> _TASK GOAL_:
Pick out each line containing the string "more".

> _DATA SECTION_:
————————

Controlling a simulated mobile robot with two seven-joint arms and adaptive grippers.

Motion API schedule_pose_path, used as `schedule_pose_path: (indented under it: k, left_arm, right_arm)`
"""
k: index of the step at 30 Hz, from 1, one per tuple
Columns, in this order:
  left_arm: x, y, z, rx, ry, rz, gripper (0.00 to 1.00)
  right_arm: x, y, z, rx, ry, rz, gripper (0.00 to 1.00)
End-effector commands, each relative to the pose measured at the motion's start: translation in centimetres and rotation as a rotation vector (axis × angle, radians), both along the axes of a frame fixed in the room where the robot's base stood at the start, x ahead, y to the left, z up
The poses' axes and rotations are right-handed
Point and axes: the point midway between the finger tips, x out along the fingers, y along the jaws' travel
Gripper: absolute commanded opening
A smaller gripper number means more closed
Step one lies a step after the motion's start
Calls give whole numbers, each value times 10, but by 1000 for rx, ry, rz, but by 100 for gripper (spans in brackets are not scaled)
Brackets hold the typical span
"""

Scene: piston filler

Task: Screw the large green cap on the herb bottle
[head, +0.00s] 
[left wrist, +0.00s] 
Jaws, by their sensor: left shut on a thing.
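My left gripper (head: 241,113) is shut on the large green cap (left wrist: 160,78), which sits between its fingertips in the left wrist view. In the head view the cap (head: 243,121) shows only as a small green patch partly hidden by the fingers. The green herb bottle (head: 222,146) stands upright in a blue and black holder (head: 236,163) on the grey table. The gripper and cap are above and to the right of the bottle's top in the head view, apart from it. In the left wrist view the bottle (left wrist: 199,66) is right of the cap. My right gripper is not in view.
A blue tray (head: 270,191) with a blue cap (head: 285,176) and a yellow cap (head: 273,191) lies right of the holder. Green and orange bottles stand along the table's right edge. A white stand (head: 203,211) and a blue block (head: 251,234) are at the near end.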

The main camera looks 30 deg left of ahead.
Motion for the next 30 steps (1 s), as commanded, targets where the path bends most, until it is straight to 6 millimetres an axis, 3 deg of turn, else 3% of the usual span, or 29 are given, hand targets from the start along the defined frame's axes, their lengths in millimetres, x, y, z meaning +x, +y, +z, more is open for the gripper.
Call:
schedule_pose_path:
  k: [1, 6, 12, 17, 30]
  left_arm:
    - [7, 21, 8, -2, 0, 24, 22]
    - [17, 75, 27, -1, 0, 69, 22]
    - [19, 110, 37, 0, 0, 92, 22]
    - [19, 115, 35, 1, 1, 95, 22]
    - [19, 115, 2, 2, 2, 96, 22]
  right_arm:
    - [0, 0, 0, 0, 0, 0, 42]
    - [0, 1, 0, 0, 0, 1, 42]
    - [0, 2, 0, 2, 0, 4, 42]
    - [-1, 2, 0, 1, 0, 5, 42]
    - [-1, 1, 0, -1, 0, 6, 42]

————————

> _RESPONSE TO THIS EXERCISE_:
A smaller gripper number means more closed
Motion for the next 30 steps (1 s), as commanded, targets where the path bends most, until it is straight to 6 millimetres an axis, 3 deg of turn, else 3% of the usual span, or 29 are given, hand targets from the start along the defined frame's axes, their lengths in millimetres, x, y, z meaning +x, +y, +z, more is open for the gripper.

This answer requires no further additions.